La cinquieme est la dialectique des Stoïciens, qu'ils appellent une partie de philosophie, & qu'ils divisent en rhétorique & dialectique, auxquelles on ajoûte quelquefois la définitive, par laquelle on définit les choses avec justesse; on y comprend aussi les regles ou le criterium de la vérité. Voyez Evidence, Vérité, &c.

Les Stoïciens, avant que d'arriver au traité des syllogismes, s'arrêtoient à deux objets principaux, sur la signification des mots, & sur les choses signifiées. A l'occasion du premier article, ils considéroient la multitude des choses qui sont du ressort des Grammairiens, ce que l'on doit entendre par lettres, combien il y en a; ce que c'est qu'un mot, une diction, une parole ou un discours, &c.

Quant au second article, ils considéroient les choses elles - mêmes, non pas en tant qu'elles sont hors de l'esprit, mais en tant qu'elles y sont reçûes par le canal des sens: ainsi leur premier principe est qu'il n'y a rien dans l'entendement qui n'ait passé par les sens, nihil est in intellectu quod prius non fuerit in sensu; & que cela vient aut incursione sui, comme un objet que l'on voit; aut similitudine, comme par un portrait; aut proportione, soit par l'augmentation comme un géant, soit par la diminution comme un pygmée; aut translatione, comme un cyclope; aut compositione, comme un centaure; aut contrario, comme la mort; aut privatione, comme un aveugle. Voyez Stoïciens.

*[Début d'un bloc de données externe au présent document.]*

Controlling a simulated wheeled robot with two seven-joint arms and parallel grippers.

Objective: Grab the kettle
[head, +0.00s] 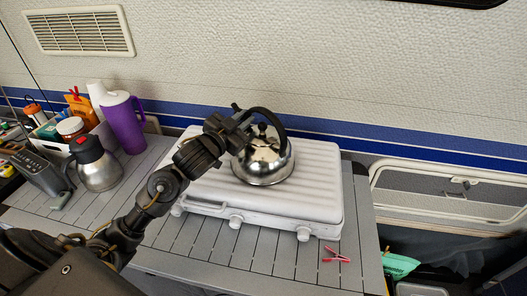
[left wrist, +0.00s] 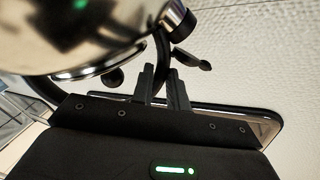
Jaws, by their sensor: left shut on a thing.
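The kettle (head: 264,164) is shiny steel with a black arched handle (head: 279,122) and a black lid knob. It appears upright over the white closed stove (head: 318,194) in the head view; I cannot tell whether it touches the stove top. My left gripper (head: 243,117) is at the handle's upper left and shut on it. In the left wrist view, the kettle's steel body (left wrist: 75,30) fills the upper left, and the two fingers of my left gripper (left wrist: 161,78) are close together at the dark handle. My right gripper is in neither view.
A steel jug (head: 95,166), a purple tumbler (head: 124,124) and a crate of items stand at the left. A red clothes peg (head: 336,255) lies on the slatted counter (head: 270,262) in front. The wall is close behind the stove. The stove's right part is clear.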

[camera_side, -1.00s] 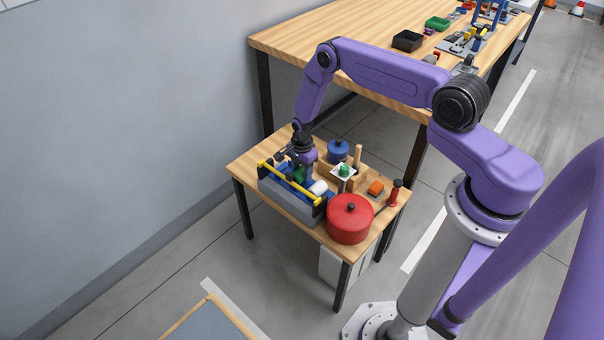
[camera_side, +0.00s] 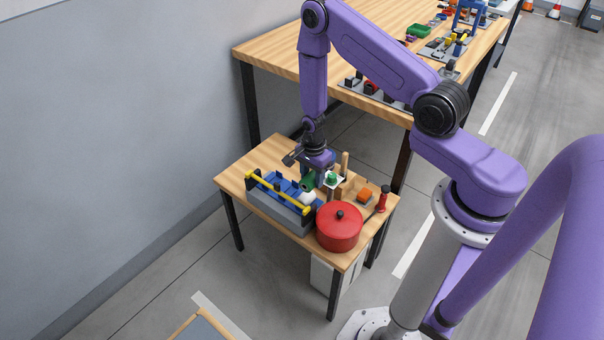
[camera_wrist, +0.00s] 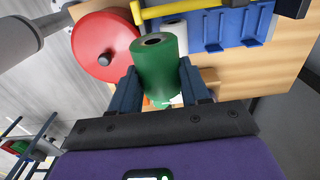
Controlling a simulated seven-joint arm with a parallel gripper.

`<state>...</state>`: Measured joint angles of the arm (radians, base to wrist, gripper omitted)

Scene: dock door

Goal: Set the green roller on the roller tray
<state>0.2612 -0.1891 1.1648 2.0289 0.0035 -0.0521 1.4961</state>
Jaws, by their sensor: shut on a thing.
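The green roller (camera_wrist: 160,66) is a thick cylinder with a dark hole in its end. My gripper (camera_wrist: 160,78) is shut on it, one finger on each side. In the side view my gripper (camera_side: 310,174) holds the green roller (camera_side: 306,184) above the right end of the blue slotted tray (camera_side: 272,186), which looks like the roller tray. This tray also shows in the wrist view (camera_wrist: 224,28). A white roller (camera_side: 307,198) lies at the tray's right end and shows just past the green one in the wrist view (camera_wrist: 174,30). I cannot tell any gap below the held roller.
A yellow bar (camera_side: 278,193) runs above the tray. A red pot (camera_side: 340,230) stands close to its right. The small table's back left is clear.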

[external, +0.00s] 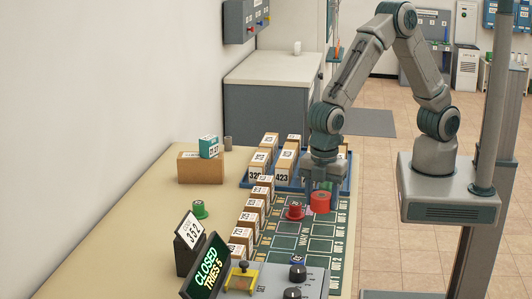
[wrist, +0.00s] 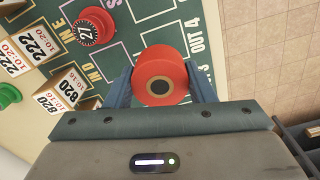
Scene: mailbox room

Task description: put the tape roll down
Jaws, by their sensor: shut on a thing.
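The red tape roll (wrist: 160,70) sits between the two fingers of my gripper (wrist: 160,88) in the wrist view. It has a tan inner ring and a dark centre. In the external view the tape roll (external: 320,203) shows at the tip of my gripper (external: 320,188), over the right side of the green printed mat (external: 318,240). My gripper is shut on it and points down. I cannot tell whether the roll touches the mat.
A red knob-like piece (external: 295,211) stands on the mat just left of the roll. Several numbered boxes (external: 249,220) line the mat's left edge. A blue tray (external: 332,179) with boxes lies behind. A green piece (external: 199,209) and a control panel (external: 290,283) stand nearby.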

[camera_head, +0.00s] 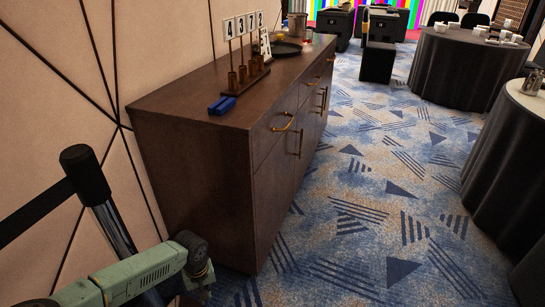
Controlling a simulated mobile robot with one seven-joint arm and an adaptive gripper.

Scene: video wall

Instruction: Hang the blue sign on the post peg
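A small blue object (222,105) lies on the near end of a dark wooden sideboard's top. It is the only small blue item I see there, but I cannot tell from its shape whether it is the sign. Just behind it stands a wooden rack (246,80) with several short cylinders and thin rods bearing white number cards (243,26). A black-topped post (85,175) with a black belt stands at the near left. I cannot make out a peg on it. My green arm shows at the bottom left, but the gripper's fingers are not in view.
The sideboard (190,150) has brass handles. A dark round tray (287,49) and a metal pot (297,24) stand farther back on it. Tables with dark cloths (455,75) stand at right. Patterned carpet (370,210) between them is clear.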

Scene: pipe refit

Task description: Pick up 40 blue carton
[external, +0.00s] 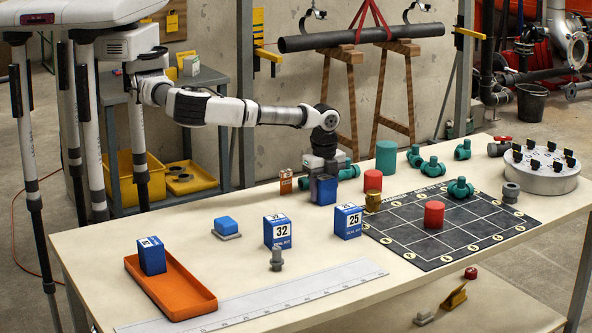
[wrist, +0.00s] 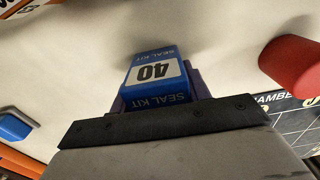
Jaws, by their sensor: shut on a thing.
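The blue carton marked 40 (wrist: 150,72) is between my gripper's jaws in the wrist view, with its "SEAL KIT" lettering showing upside down. In the external view the carton (external: 324,190) is at the table's far side, directly below my wrist. My gripper (external: 322,172) points down and is shut on the carton. The jaws hide part of it. I cannot tell whether the carton touches the table or is slightly above it.
Blue cartons 32 (external: 277,232) and 25 (external: 347,222) stand nearer the front. Another blue carton (external: 152,256) sits in the orange tray (external: 190,297). A red cylinder (external: 373,181) stands right of my gripper, by the black grid mat (external: 470,236).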

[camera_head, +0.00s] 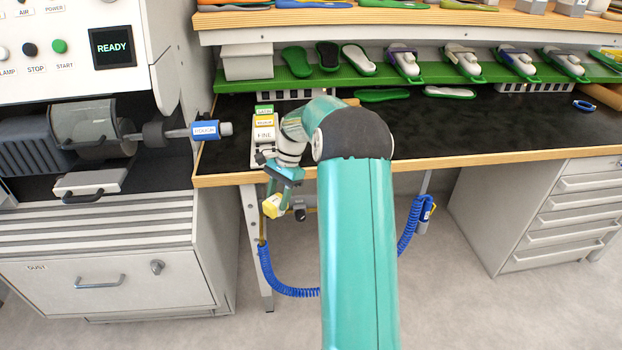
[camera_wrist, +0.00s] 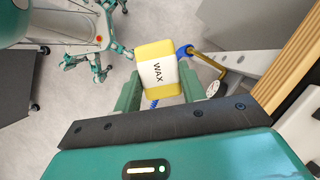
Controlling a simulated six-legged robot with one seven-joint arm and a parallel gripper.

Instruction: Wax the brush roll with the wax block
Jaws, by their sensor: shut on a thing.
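The yellow wax block (camera_head: 272,207) hangs in the air in front of the workbench's left end. In the wrist view the block (camera_wrist: 158,70) shows its white label reading WAX. My gripper (camera_wrist: 160,88) is shut on it, one green finger at each side. In the head view my gripper (camera_head: 277,197) points downward, right of and below the machine's shaft. The grinding machine at left carries a dark roll (camera_head: 156,134) on a shaft and a roll inside a guard (camera_head: 92,130). I cannot tell which is the brush roll. The block is apart from both.
A blue-labelled piece (camera_head: 205,130) sits on the shaft's end. The machine display (camera_head: 113,47) reads READY. Labelled blocks (camera_head: 264,130) stand on the bench (camera_head: 480,135) beside my wrist. A coiled blue hose (camera_head: 280,285) hangs below. A drawer cabinet (camera_head: 545,215) stands right.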

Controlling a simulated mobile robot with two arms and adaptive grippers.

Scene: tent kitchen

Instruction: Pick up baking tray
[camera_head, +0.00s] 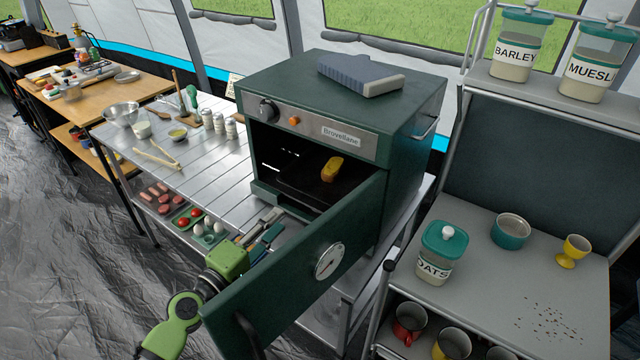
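The baking tray (302,182) looks like a dark flat sheet inside the green oven (400,140). A yellow-orange food item (332,169) sits on it. The oven door (300,290) hangs open toward me, and its edge hides part of the tray's right side. My left gripper (276,224) is in front of the oven opening, beside the door's left edge. Its fingers look apart, with nothing between them, and it is clear of the tray. My right gripper is not in view.
At right, a shelf unit (500,270) holds an oats jar (437,260) and cups.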

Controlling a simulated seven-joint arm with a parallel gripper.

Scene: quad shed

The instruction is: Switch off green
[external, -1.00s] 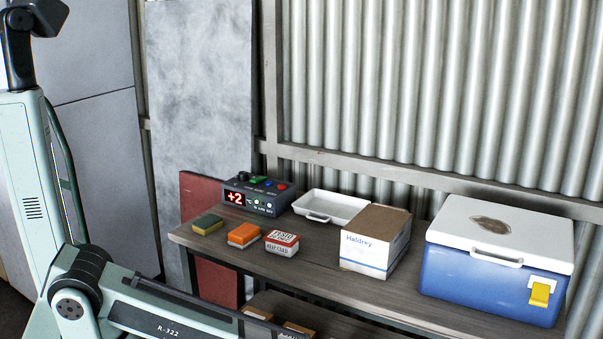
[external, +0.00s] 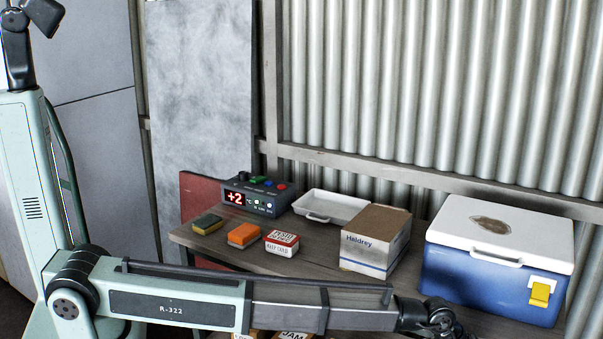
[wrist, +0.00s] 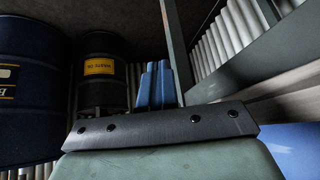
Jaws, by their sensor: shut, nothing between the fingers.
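A dark control box (external: 249,204) stands at the back left of the bench, with a red "+2" display. On its top are a green control (external: 257,179), a blue one (external: 268,183) and a red one (external: 281,187), with a black knob (external: 244,176) at the left. Small lit lamps show on its front. I cannot tell the green control's exact setting. My gripper (wrist: 157,68) shows in the wrist view as blue fingers close together, shut and empty. In the external view my wrist is at the lower right, far from the box; the fingers are hidden there.
A sponge (external: 207,224), an orange block (external: 243,235) and a red-white tin (external: 282,243) lie before the box. A white tray (external: 350,208), a cardboard carton (external: 373,238) and a blue cooler (external: 480,285) stand to the right. Drums (wrist: 102,75) show in the wrist view.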

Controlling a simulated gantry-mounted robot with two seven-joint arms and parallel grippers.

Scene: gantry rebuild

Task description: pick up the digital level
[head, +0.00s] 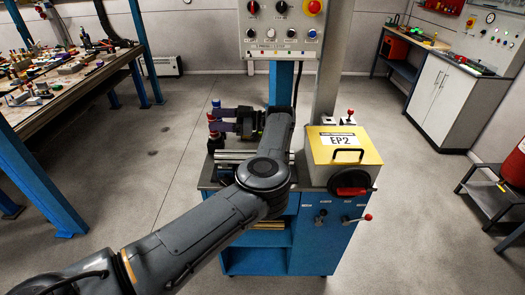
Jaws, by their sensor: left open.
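I cannot make out a digital level for certain in the head view; it may be hidden behind my arm or be too small to tell. My left arm comes in from the lower left and covers part of the blue machine stand (306,240). My left gripper (217,120) is open, with its fingers pointing left above the left end of the stand's top. Small red and blue knob-like tops show beside the fingertips. Nothing is clearly seen between the fingers. My right gripper is not in view.
A yellow-topped box marked EP2 (343,144) with a black handle stands on the right of the stand. A control panel (281,28) rises behind. A cluttered workbench (60,82) is at left, a white cabinet (444,98) at right. Floor between is clear.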

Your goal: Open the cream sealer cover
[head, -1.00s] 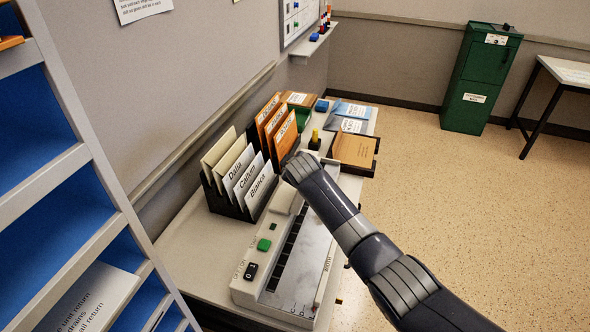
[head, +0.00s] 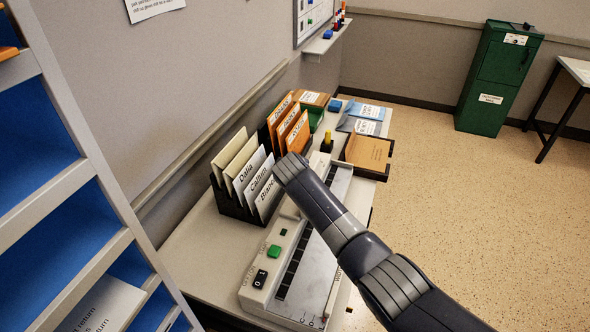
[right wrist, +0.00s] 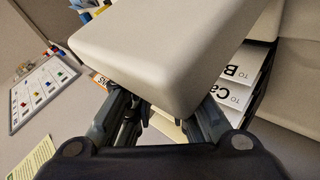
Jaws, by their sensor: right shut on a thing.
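The cream sealer (head: 262,297) lies lengthwise on the side table, with a green button, a black rocker switch and a long metal plate. My right arm reaches over it from the lower right, and its wrist hides part of the sealer and the fingers in the head view. In the right wrist view my right gripper (right wrist: 158,112) is shut on a smooth cream block, which appears to be the sealer cover (right wrist: 165,50). The block hides the fingertips, and how far the cover is raised cannot be told. My left gripper is not in view.
A black rack of name cards (head: 236,208) stands close beside my right wrist on the wall side. Orange folders (head: 287,125), a yellow-topped item (head: 327,141) and a brown tray (head: 367,152) are farther back.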

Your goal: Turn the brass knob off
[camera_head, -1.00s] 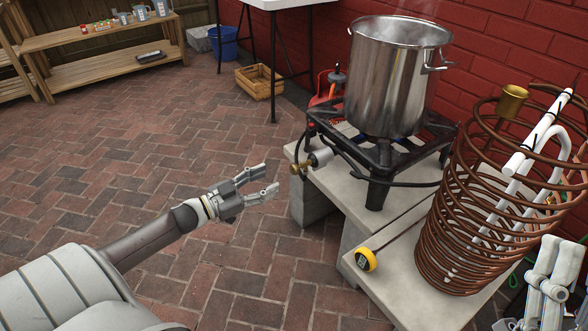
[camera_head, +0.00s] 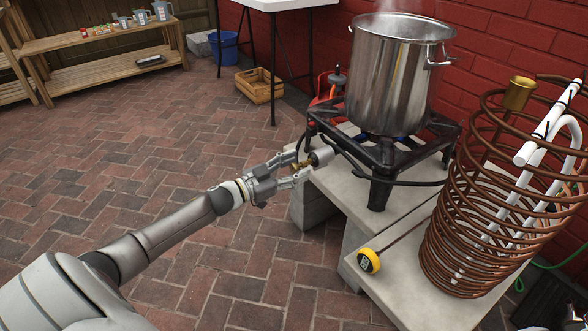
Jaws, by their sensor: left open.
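The brass knob (camera_head: 299,166) sits on the gas valve at the front left of the black burner stand (camera_head: 378,156). My left gripper (camera_head: 300,167) is open with its fingers on either side of the knob, which partly hides it. I cannot tell whether the fingers touch it. A blue flame (camera_head: 398,138) shows under the steel pot (camera_head: 393,75). My right gripper is not clearly in view; only a small bit of something pale shows at the lower right corner.
A copper coil (camera_head: 483,205) with white tubes stands on the pale slab at right. A yellow dial thermometer (camera_head: 369,260) lies at the slab's front edge. A red gas cylinder (camera_head: 325,110) stands behind the burner. A wooden crate (camera_head: 258,88) is on the brick floor, which is open at left.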

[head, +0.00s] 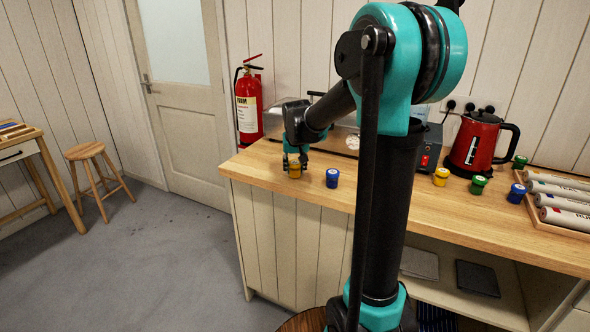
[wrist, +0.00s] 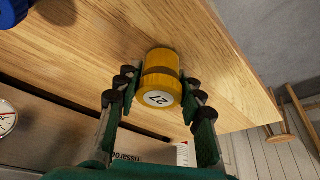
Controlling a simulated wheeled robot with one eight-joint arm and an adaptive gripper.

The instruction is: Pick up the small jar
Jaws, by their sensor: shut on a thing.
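A small yellow jar (wrist: 161,83) with a white label reading 27 on its lid sits between the fingers of my gripper (wrist: 158,92) in the wrist view. In the head view my gripper (head: 294,160) points down at the left end of the counter, shut on the yellow jar (head: 295,171). The jar is partly hidden by the fingers there. I cannot tell whether it touches the counter. A blue jar (head: 332,178) stands just right of it. Another yellow jar (head: 441,176), green jars (head: 478,184) and a second blue jar (head: 517,193) stand further right.
The wooden counter (head: 400,195) has its left edge close to the gripped jar. A metal case with a gauge (head: 341,139) stands behind. A red kettle (head: 473,142) and a tray of rolls (head: 560,200) are at right. A stool (head: 86,152) stands on the floor at left.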

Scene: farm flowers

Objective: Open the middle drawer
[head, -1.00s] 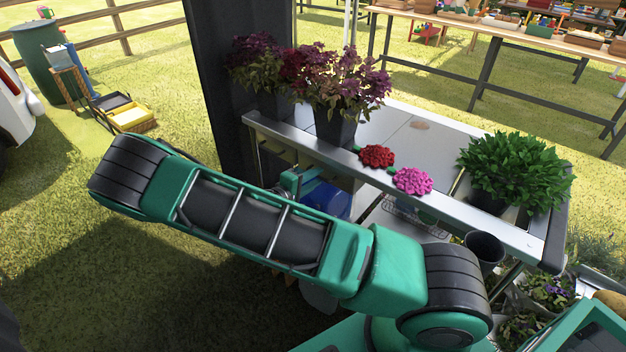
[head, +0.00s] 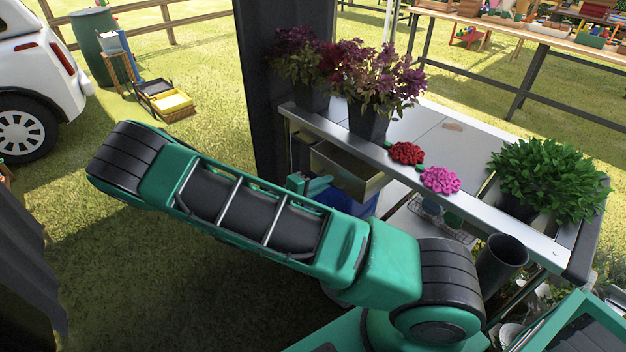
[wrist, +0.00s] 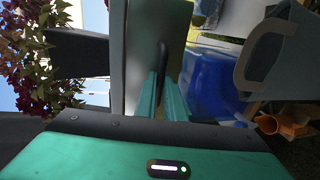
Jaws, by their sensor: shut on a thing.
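A metal-sided drawer (head: 348,172) sticks out from under the left part of the metal-topped table (head: 465,196), its open top showing an inside that looks empty. I cannot tell its place among any other drawers. My gripper (head: 310,186) is at its front, partly hidden by my arm. In the wrist view the pale greenish drawer front (wrist: 172,22) faces me, with a dark curved handle (wrist: 162,60). The two green fingers of my gripper (wrist: 166,88) are shut on this handle; their tips are close to the front.
Dark pots with purple flowers (head: 376,80), a red bloom (head: 406,153), a pink bloom (head: 440,180) and a leafy plant (head: 545,175) stand or lie on the table. A blue container (head: 358,202) is below the drawer. Open grass (head: 185,135) lies to the left.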

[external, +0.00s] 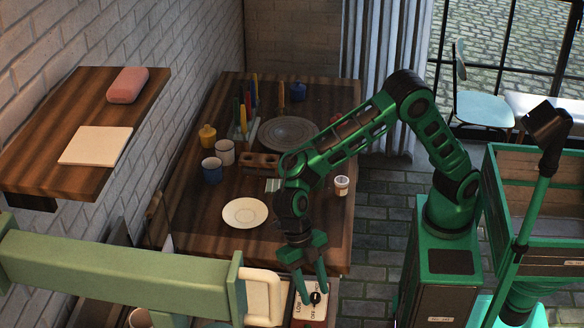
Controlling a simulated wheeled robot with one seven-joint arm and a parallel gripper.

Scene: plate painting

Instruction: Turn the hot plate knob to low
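The hot plate knob (315,298) is a small black knob on a light panel with lettering that includes "LOW" and "OFF". The panel (302,312) sits on an orange-red body at the bottom of the external view, in front of the wooden table. My gripper (314,291) points down at the knob, its green fingers spread to either side of it. I cannot tell whether the fingers touch the knob. The knob's exact pointing direction is too small to read. The rest of the hot plate is cut off or hidden.
The wooden table (190,222) holds a cream plate (245,213), a grey turntable (288,133), mugs (212,170), a small white cup (341,186) and upright coloured tools. A green beam (120,270) crosses the lower left. A wall shelf (65,120) is at left.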

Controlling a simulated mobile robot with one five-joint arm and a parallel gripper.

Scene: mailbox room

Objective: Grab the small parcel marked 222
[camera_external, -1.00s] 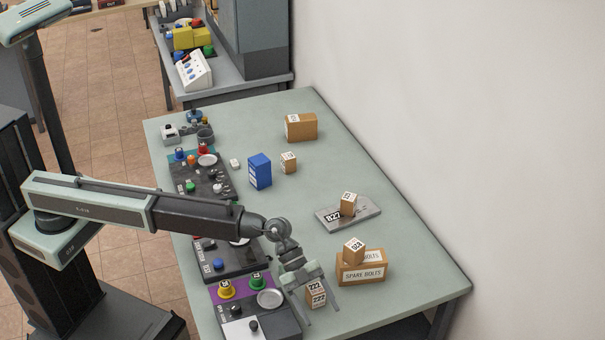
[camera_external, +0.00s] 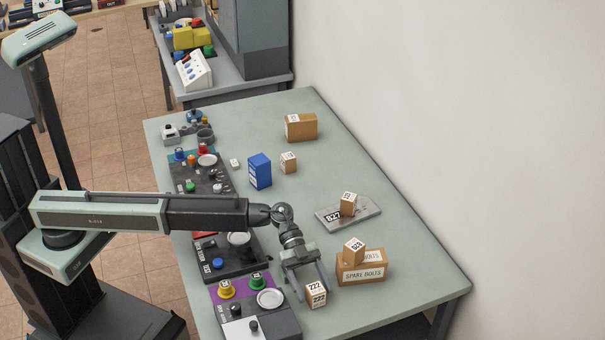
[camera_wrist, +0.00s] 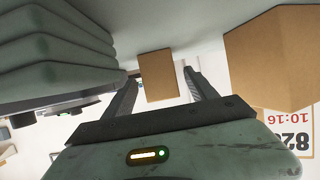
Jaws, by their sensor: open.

La sixieme est la dialectique d'Epicure; car quoiqu'il semble que ce philosophe ait méprisé la dialectique, il l'a cultivée avec beaucoup d'ardeur: il rejettoit seulement celle des Stoïciens, qui attribuoient, selon lui, à leur dialectique beaucoup plus qu'ils ne devoient, parce qu'ils disoient que le seul sage étoit celui qui étoit bien versé dans la dialectique. Pour cette raison Epicure paroissant ne faire aucun cas de la dialectique commune, eut recours à un autremoyen, c'est - à - dire à certaines regles ou principes qu'il substitua en sa place, & dont la collection fut appeliée canonica. Et comme toutes les questions en Philosophie roulent sur les choses ou sur les mots, de re ou de voce, il fit des regles particulieres pour chacun de ces objets. Voyez Epicuriens. Chambers.

DIALÉLE (Page 4:935)

DIALÉLE, s. m. (Logique.) argument des Sceptiques ou Pyrrhoniens, & le plus formidable de tous ceux qu'ils employent contre les Dogmatiques: c'est ainsi qu'en a jugé M. Bayle, si versé lui - même dans toutes les ruses du scepticisme. Il consistoit à faire voir que la plûpart des raisonnemens reçûs dans les Sciences, sont des cercles vicieux qui prouvent une chose obscure & incertaine, par une autre également obscure & incertaine, & ensuite cette seconde par la premiere.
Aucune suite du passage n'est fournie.